### WHAT IS ASKED
Select the lines that contain "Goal" and copy each of them.

### GIVEN ENTRIES
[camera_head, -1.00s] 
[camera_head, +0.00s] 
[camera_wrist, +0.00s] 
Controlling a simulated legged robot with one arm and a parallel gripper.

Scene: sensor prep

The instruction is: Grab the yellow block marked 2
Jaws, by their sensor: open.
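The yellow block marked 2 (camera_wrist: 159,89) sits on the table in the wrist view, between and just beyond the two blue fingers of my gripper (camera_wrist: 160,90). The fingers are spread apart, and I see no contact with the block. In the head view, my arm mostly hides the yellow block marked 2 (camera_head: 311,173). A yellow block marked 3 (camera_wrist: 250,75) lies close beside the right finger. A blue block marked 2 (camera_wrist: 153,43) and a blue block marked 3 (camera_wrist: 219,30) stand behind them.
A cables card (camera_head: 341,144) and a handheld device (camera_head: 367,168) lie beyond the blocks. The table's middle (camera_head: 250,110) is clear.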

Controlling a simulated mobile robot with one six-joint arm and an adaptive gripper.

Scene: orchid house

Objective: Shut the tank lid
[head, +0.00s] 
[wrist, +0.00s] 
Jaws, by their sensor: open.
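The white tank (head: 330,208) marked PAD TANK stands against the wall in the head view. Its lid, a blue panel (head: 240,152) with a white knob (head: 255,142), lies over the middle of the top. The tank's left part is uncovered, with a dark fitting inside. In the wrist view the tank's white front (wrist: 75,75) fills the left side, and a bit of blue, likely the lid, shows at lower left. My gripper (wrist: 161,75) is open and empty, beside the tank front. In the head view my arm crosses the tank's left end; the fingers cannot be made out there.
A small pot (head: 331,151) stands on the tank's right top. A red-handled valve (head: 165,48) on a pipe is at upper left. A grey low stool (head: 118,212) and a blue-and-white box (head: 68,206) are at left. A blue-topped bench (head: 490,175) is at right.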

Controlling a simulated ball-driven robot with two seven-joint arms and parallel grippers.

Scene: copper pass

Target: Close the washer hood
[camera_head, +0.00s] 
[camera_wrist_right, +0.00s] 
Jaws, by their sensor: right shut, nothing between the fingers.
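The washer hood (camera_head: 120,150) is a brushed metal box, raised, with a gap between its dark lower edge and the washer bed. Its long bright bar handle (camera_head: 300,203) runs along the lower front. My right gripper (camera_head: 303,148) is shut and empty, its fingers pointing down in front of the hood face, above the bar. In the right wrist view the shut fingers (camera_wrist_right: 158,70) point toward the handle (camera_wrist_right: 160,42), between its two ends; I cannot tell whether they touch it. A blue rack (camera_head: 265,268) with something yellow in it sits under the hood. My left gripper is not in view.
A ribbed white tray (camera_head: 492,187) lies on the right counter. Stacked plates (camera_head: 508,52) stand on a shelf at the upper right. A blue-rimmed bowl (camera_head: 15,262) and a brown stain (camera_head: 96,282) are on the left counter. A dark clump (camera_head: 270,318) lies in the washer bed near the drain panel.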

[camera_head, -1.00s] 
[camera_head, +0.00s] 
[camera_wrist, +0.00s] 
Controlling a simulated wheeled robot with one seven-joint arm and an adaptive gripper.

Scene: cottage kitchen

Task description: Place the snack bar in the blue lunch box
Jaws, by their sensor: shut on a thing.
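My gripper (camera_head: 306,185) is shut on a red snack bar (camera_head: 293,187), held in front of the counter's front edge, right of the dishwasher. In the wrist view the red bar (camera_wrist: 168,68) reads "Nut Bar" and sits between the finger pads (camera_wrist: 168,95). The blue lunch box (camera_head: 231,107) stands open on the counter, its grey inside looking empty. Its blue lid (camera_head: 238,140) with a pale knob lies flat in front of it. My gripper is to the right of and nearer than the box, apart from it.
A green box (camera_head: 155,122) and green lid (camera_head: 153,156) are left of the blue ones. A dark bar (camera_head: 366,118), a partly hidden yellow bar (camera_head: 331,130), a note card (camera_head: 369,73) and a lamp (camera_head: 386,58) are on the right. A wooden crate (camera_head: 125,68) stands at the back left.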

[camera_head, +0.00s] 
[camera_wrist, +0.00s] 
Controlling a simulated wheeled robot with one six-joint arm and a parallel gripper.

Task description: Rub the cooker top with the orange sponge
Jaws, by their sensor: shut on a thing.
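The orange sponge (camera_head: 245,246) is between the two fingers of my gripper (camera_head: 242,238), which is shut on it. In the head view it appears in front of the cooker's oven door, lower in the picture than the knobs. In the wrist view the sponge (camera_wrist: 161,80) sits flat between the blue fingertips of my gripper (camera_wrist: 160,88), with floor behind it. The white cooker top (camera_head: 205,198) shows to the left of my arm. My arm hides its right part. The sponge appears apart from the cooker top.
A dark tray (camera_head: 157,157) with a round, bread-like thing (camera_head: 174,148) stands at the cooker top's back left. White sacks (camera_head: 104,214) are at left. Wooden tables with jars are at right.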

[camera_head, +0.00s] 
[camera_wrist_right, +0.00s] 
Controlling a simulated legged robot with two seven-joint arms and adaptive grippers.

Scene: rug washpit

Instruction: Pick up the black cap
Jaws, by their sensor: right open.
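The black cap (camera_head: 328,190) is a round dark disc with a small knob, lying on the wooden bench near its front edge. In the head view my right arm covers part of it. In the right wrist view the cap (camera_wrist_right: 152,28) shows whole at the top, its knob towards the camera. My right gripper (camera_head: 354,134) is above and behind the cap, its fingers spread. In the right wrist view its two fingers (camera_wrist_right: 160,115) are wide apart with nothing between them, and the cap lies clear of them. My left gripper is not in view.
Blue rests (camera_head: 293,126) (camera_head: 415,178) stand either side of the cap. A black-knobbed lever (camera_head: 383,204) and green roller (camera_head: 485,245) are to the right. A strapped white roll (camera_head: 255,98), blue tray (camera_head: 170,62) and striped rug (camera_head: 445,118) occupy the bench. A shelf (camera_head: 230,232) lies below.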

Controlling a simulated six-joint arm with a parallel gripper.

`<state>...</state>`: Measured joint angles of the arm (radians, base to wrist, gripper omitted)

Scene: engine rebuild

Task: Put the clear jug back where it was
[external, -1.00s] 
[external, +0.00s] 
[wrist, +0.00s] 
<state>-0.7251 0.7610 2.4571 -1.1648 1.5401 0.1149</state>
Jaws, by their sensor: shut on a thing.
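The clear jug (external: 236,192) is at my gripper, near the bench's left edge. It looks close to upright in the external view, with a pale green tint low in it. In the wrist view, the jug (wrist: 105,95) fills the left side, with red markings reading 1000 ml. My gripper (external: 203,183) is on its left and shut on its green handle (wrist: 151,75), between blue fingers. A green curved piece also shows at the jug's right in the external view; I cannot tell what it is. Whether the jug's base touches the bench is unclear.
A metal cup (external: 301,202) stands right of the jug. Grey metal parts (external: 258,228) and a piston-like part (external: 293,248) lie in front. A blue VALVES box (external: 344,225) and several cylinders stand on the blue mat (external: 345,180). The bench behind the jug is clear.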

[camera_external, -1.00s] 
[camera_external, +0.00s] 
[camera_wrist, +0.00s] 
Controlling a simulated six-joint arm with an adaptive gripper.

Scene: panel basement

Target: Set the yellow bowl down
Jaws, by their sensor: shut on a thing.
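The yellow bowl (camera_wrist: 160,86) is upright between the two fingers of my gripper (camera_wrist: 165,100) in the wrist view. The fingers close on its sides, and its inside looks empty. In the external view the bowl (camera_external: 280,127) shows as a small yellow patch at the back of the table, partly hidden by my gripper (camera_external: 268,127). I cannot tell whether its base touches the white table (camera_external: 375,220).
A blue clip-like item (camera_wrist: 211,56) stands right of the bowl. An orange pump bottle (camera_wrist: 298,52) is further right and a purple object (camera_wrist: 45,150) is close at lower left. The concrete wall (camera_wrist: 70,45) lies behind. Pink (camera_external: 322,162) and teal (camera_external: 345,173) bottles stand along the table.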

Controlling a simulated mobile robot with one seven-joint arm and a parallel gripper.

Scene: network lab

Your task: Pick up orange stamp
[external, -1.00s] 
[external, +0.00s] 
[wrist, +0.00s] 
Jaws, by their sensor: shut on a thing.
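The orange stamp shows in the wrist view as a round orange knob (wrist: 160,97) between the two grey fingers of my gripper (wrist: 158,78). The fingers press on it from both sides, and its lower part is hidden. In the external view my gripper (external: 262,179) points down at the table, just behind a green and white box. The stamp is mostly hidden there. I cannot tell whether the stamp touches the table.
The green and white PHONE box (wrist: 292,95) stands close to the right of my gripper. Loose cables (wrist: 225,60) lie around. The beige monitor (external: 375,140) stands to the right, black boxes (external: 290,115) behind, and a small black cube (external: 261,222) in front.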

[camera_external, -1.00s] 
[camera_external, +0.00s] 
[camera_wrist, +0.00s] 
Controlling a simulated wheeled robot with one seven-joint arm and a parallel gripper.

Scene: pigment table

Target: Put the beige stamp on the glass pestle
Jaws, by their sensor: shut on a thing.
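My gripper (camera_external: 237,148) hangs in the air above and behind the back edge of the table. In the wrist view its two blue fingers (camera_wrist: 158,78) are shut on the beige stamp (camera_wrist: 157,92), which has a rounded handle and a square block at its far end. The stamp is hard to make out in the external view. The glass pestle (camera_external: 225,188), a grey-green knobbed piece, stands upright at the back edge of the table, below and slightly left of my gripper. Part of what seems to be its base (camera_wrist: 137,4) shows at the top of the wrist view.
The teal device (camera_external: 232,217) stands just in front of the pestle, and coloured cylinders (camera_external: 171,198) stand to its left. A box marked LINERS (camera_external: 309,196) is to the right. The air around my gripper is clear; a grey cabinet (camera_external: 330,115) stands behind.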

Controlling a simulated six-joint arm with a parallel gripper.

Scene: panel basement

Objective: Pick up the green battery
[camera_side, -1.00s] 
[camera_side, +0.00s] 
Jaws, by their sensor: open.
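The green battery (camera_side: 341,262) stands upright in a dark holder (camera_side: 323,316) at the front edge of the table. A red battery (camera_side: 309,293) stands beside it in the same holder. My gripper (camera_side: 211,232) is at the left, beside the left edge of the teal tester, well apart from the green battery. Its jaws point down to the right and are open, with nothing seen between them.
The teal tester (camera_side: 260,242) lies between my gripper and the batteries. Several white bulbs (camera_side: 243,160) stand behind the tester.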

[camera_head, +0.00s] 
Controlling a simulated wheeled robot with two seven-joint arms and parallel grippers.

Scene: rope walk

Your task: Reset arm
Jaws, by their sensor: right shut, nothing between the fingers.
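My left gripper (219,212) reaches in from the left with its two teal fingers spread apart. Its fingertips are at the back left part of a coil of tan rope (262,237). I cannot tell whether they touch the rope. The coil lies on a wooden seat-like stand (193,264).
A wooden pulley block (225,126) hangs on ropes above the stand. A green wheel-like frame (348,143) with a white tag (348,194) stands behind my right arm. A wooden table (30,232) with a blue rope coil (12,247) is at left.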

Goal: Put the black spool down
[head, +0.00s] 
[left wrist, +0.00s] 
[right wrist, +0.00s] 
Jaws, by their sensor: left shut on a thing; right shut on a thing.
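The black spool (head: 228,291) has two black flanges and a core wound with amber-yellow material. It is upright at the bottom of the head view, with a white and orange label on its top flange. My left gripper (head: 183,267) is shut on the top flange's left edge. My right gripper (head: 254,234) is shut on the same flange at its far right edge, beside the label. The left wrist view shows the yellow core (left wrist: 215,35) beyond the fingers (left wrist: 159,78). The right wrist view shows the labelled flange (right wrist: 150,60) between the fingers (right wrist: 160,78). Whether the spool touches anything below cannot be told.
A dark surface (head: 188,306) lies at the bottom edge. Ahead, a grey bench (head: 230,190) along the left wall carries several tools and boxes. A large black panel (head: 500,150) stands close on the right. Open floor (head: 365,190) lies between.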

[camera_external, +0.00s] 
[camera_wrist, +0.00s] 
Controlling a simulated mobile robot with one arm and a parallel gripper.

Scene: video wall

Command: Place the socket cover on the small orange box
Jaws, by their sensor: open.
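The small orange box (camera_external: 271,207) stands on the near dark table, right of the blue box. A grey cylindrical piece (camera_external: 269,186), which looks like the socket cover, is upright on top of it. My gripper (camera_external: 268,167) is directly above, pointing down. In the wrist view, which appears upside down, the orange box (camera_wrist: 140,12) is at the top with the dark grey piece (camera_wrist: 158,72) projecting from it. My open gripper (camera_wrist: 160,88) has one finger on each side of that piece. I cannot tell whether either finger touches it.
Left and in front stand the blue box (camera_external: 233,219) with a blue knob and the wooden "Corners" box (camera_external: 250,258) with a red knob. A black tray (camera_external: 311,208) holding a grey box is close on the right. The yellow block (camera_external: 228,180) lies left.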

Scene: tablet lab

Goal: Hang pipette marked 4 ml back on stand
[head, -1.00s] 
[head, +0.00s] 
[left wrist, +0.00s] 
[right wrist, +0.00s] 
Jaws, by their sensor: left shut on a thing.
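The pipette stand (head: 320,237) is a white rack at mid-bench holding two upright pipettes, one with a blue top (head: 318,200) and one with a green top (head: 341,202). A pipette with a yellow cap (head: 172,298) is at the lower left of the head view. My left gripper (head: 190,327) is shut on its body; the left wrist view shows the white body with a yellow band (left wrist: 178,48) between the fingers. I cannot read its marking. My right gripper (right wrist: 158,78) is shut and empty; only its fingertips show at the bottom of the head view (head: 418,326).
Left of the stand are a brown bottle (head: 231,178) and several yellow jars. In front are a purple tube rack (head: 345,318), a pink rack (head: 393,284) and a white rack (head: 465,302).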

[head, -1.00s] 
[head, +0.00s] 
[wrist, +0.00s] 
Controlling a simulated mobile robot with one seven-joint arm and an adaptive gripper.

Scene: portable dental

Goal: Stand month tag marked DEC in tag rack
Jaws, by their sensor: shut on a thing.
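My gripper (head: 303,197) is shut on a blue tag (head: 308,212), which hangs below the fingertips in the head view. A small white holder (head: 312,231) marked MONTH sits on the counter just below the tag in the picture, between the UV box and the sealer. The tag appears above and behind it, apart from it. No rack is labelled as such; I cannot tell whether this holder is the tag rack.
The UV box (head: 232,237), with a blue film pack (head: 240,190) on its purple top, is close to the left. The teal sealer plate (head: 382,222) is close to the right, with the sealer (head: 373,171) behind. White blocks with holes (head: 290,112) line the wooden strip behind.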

### THE RESULT
Goal: Put the black spool down
Goal: Hang pipette marked 4 ml back on stand
Goal: Stand month tag marked DEC in tag rack

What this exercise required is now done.